- TASK STATEMENT: Reproduce each line of the listing exactly.

- Robot task records:
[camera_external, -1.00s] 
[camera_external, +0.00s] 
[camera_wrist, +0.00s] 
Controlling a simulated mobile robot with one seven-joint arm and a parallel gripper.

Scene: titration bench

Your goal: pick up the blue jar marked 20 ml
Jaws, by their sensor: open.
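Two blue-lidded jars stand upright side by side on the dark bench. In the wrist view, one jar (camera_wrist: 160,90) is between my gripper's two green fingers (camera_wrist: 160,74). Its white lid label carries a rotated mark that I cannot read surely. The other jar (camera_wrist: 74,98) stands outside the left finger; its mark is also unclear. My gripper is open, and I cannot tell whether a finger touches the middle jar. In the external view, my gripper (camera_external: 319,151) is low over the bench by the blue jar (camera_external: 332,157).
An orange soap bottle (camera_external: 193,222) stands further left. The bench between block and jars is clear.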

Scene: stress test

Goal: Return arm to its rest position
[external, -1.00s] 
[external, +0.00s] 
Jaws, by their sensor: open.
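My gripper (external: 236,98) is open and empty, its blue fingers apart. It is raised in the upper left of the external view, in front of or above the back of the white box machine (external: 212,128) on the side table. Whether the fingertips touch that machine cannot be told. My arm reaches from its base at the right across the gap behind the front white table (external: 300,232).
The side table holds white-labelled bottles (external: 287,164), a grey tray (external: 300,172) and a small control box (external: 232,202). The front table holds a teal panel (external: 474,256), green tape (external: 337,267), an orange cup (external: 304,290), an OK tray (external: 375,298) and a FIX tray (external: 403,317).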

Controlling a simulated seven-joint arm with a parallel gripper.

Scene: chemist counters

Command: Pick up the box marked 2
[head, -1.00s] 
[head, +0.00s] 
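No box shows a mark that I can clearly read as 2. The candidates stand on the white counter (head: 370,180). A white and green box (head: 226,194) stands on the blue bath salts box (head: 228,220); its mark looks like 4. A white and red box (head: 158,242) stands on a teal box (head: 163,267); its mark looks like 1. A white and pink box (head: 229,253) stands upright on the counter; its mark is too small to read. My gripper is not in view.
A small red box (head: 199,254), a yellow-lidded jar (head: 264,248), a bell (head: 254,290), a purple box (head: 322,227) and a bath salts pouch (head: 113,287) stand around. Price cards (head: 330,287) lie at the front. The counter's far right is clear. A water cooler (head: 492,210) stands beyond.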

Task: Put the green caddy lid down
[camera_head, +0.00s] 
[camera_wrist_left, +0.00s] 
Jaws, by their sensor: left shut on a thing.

- TASK RESPONSE:
[camera_external, -1.00s] 
[camera_external, +0.00s] 
[camera_wrist, +0.00s] 
Controlling a simulated mobile robot with one seven-joint arm and a parallel gripper.

Scene: titration bench

Your goal: pick up the blue jar marked 20 ml
Jaws, by their sensor: open.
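Two blue-lidded jars stand upright side by side on the dark bench. In the wrist view, one jar (camera_wrist: 160,90) is between my gripper's two green fingers (camera_wrist: 160,74). Its white lid label carries a rotated mark that I cannot read surely. The other jar (camera_wrist: 74,98) stands outside the left finger; its mark is also unclear. My gripper is open, and I cannot tell whether a finger touches the middle jar. In the external view, my gripper (camera_external: 319,151) is low over the bench by the blue jar (camera_external: 332,157).
An orange soap bottle (camera_external: 193,222) stands further left. The bench between block and jars is clear.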

Scene: stress test

Goal: Return arm to its rest position
[external, -1.00s] 
[external, +0.00s] 
Jaws, by their sensor: open.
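My gripper (external: 236,98) is open and empty, its blue fingers apart. It is raised in the upper left of the external view, in front of or above the back of the white box machine (external: 212,128) on the side table. Whether the fingertips touch that machine cannot be told. My arm reaches from its base at the right across the gap behind the front white table (external: 300,232).
The side table holds white-labelled bottles (external: 287,164), a grey tray (external: 300,172) and a small control box (external: 232,202). The front table holds a teal panel (external: 474,256), green tape (external: 337,267), an orange cup (external: 304,290), an OK tray (external: 375,298) and a FIX tray (external: 403,317).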

Controlling a simulated seven-joint arm with a parallel gripper.

Scene: chemist counters

Command: Pick up the box marked 2
[head, -1.00s] 
[head, +0.00s] 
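No box shows a mark that I can clearly read as 2. The candidates stand on the white counter (head: 370,180). A white and green box (head: 226,194) stands on the blue bath salts box (head: 228,220); its mark looks like 4. A white and red box (head: 158,242) stands on a teal box (head: 163,267); its mark looks like 1. A white and pink box (head: 229,253) stands upright on the counter; its mark is too small to read. My gripper is not in view.
A small red box (head: 199,254), a yellow-lidded jar (head: 264,248), a bell (head: 254,290), a purple box (head: 322,227) and a bath salts pouch (head: 113,287) stand around. Price cards (head: 330,287) lie at the front. The counter's far right is clear. A water cooler (head: 492,210) stands beyond.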

Task: Put the green caddy lid down
[camera_head, +0.00s] 
[camera_wrist_left, +0.00s] 
Jaws, by their sensor: left shut on a thing.

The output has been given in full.